MATERIAL FOR THIS EXERCISE:
..........

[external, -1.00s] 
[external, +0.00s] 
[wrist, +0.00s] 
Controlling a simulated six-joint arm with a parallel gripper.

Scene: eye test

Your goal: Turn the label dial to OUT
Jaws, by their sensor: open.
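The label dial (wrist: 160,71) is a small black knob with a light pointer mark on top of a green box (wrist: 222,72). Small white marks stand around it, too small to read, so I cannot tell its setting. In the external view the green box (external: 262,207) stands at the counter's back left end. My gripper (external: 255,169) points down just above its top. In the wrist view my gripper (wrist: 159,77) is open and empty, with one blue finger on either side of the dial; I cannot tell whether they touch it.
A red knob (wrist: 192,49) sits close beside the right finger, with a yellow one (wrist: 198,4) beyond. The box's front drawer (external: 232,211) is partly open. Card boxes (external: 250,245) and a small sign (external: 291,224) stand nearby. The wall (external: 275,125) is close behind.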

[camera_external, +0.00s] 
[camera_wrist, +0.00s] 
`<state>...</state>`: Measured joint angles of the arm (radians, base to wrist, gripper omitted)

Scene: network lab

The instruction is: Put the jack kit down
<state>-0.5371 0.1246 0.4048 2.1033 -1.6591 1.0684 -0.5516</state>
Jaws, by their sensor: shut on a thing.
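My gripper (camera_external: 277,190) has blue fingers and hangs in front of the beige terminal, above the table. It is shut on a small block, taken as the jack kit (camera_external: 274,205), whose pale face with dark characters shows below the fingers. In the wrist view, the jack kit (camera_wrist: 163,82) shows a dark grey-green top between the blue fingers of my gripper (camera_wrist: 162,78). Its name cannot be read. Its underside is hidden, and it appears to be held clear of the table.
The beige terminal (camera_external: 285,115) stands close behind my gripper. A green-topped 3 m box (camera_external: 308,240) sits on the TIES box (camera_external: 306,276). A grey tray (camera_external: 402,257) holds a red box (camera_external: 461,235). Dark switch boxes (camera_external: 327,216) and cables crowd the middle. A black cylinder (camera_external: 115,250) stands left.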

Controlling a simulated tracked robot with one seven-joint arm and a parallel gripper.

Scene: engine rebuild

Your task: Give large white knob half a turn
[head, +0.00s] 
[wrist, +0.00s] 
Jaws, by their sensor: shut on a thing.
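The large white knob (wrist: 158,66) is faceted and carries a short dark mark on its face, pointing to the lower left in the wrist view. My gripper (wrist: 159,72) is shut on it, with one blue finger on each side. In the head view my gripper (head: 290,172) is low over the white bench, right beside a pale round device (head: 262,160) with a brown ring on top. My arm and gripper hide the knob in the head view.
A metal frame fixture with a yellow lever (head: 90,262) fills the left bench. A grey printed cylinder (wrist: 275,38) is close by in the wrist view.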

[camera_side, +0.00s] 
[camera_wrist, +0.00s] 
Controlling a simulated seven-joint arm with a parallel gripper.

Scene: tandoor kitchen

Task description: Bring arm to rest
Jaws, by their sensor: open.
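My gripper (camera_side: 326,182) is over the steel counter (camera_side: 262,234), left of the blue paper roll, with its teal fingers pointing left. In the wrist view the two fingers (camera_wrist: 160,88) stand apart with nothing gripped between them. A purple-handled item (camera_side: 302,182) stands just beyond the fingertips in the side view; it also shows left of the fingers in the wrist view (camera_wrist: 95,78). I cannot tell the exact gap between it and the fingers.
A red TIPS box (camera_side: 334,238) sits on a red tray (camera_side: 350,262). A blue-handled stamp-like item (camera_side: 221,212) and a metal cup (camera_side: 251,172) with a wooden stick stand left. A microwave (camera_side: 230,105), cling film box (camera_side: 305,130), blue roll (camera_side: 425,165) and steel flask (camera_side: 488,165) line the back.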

..........

All of the entries must be written out exactly as they stand.

EXERCISE RESPONSE:
[external, -1.00s] 
[external, +0.00s] 
[wrist, +0.00s] 
Controlling a simulated six-joint arm with a parallel gripper.

Scene: eye test

Your goal: Turn the label dial to OUT
Jaws, by their sensor: open.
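The label dial (wrist: 160,71) is a small black knob with a light pointer mark on top of a green box (wrist: 222,72). Small white marks stand around it, too small to read, so I cannot tell its setting. In the external view the green box (external: 262,207) stands at the counter's back left end. My gripper (external: 255,169) points down just above its top. In the wrist view my gripper (wrist: 159,77) is open and empty, with one blue finger on either side of the dial; I cannot tell whether they touch it.
A red knob (wrist: 192,49) sits close beside the right finger, with a yellow one (wrist: 198,4) beyond. The box's front drawer (external: 232,211) is partly open. Card boxes (external: 250,245) and a small sign (external: 291,224) stand nearby. The wall (external: 275,125) is close behind.

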[camera_external, +0.00s] 
[camera_wrist, +0.00s] 
`<state>...</state>`: Measured joint angles of the arm (radians, base to wrist, gripper omitted)

Scene: network lab

The instruction is: Put the jack kit down
<state>-0.5371 0.1246 0.4048 2.1033 -1.6591 1.0684 -0.5516</state>
Jaws, by their sensor: shut on a thing.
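My gripper (camera_external: 277,190) has blue fingers and hangs in front of the beige terminal, above the table. It is shut on a small block, taken as the jack kit (camera_external: 274,205), whose pale face with dark characters shows below the fingers. In the wrist view, the jack kit (camera_wrist: 163,82) shows a dark grey-green top between the blue fingers of my gripper (camera_wrist: 162,78). Its name cannot be read. Its underside is hidden, and it appears to be held clear of the table.
The beige terminal (camera_external: 285,115) stands close behind my gripper. A green-topped 3 m box (camera_external: 308,240) sits on the TIES box (camera_external: 306,276). A grey tray (camera_external: 402,257) holds a red box (camera_external: 461,235). Dark switch boxes (camera_external: 327,216) and cables crowd the middle. A black cylinder (camera_external: 115,250) stands left.

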Controlling a simulated tracked robot with one seven-joint arm and a parallel gripper.

Scene: engine rebuild

Your task: Give large white knob half a turn
[head, +0.00s] 
[wrist, +0.00s] 
Jaws, by their sensor: shut on a thing.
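The large white knob (wrist: 158,66) is faceted and carries a short dark mark on its face, pointing to the lower left in the wrist view. My gripper (wrist: 159,72) is shut on it, with one blue finger on each side. In the head view my gripper (head: 290,172) is low over the white bench, right beside a pale round device (head: 262,160) with a brown ring on top. My arm and gripper hide the knob in the head view.
A metal frame fixture with a yellow lever (head: 90,262) fills the left bench. A grey printed cylinder (wrist: 275,38) is close by in the wrist view.

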[camera_side, +0.00s] 
[camera_wrist, +0.00s] 
Controlling a simulated seven-joint arm with a parallel gripper.

Scene: tandoor kitchen

Task description: Bring arm to rest
Jaws, by their sensor: open.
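My gripper (camera_side: 326,182) is over the steel counter (camera_side: 262,234), left of the blue paper roll, with its teal fingers pointing left. In the wrist view the two fingers (camera_wrist: 160,88) stand apart with nothing gripped between them. A purple-handled item (camera_side: 302,182) stands just beyond the fingertips in the side view; it also shows left of the fingers in the wrist view (camera_wrist: 95,78). I cannot tell the exact gap between it and the fingers.
A red TIPS box (camera_side: 334,238) sits on a red tray (camera_side: 350,262). A blue-handled stamp-like item (camera_side: 221,212) and a metal cup (camera_side: 251,172) with a wooden stick stand left. A microwave (camera_side: 230,105), cling film box (camera_side: 305,130), blue roll (camera_side: 425,165) and steel flask (camera_side: 488,165) line the back.

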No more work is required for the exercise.